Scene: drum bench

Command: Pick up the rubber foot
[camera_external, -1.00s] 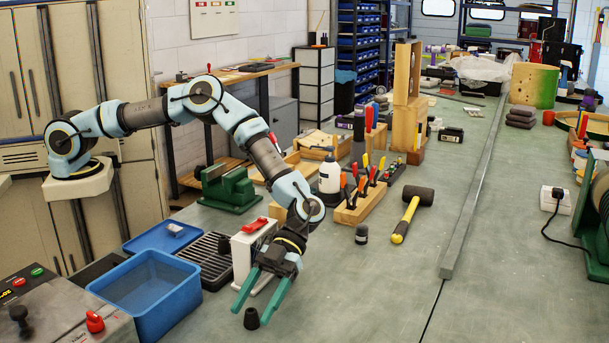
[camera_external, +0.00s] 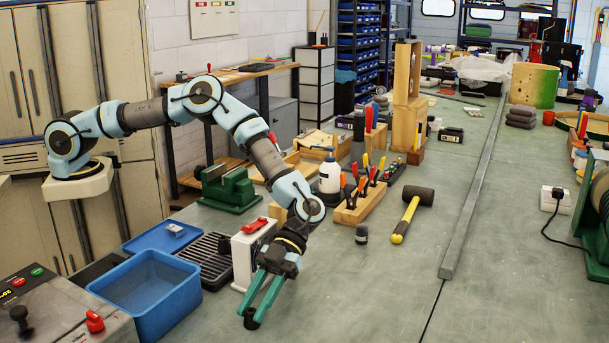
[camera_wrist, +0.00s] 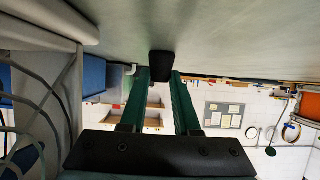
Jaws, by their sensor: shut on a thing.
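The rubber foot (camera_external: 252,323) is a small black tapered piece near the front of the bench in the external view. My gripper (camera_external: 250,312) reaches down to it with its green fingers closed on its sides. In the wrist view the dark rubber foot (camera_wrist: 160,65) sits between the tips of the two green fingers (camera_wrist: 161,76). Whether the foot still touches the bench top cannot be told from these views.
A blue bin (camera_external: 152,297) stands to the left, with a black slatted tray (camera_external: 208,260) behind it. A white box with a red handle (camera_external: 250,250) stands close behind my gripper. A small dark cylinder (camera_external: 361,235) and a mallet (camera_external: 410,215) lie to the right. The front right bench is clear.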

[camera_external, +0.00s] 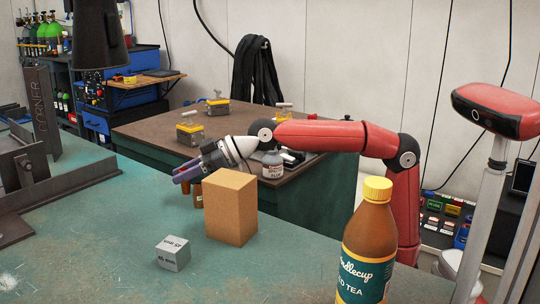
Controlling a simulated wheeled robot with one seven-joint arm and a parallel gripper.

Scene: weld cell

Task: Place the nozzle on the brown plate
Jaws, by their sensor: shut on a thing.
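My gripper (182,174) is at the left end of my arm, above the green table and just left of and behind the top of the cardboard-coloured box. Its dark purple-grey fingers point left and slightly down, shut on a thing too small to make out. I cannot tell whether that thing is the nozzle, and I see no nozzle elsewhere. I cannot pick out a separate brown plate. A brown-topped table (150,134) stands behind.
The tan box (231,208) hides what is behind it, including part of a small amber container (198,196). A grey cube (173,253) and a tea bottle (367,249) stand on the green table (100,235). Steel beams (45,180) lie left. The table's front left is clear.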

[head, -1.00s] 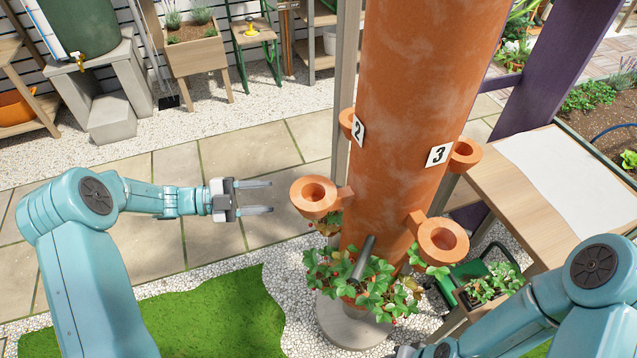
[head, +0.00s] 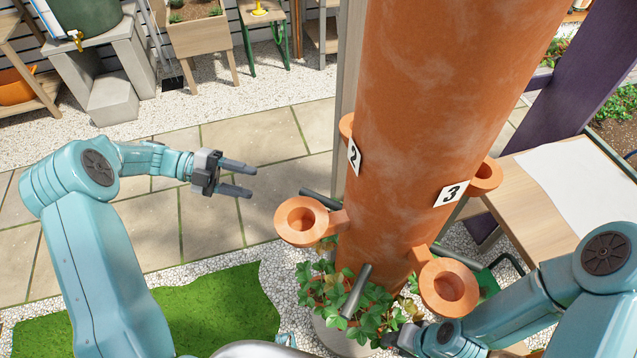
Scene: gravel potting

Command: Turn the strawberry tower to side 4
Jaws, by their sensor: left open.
______________________________
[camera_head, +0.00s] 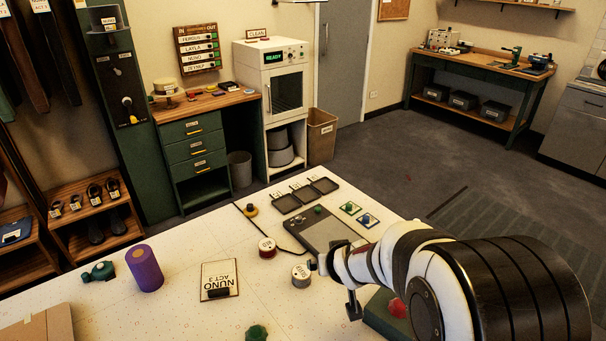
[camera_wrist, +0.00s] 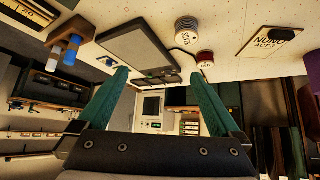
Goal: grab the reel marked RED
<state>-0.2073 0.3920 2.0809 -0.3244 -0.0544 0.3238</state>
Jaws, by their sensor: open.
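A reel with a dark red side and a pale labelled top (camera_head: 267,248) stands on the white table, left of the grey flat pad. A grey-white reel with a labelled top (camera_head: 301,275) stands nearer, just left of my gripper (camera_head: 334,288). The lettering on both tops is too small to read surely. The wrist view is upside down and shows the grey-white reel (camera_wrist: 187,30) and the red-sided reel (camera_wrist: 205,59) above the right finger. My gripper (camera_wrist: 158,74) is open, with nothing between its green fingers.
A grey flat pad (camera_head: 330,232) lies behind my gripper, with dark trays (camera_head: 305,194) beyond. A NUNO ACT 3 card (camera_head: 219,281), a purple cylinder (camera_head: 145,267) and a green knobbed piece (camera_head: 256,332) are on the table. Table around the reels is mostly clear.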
______________________________
Which lines in the listing above hold the word "Scene"? Show each of them.

▶ [Completed exercise]
Scene: drum bench
Scene: weld cell
Scene: gravel potting

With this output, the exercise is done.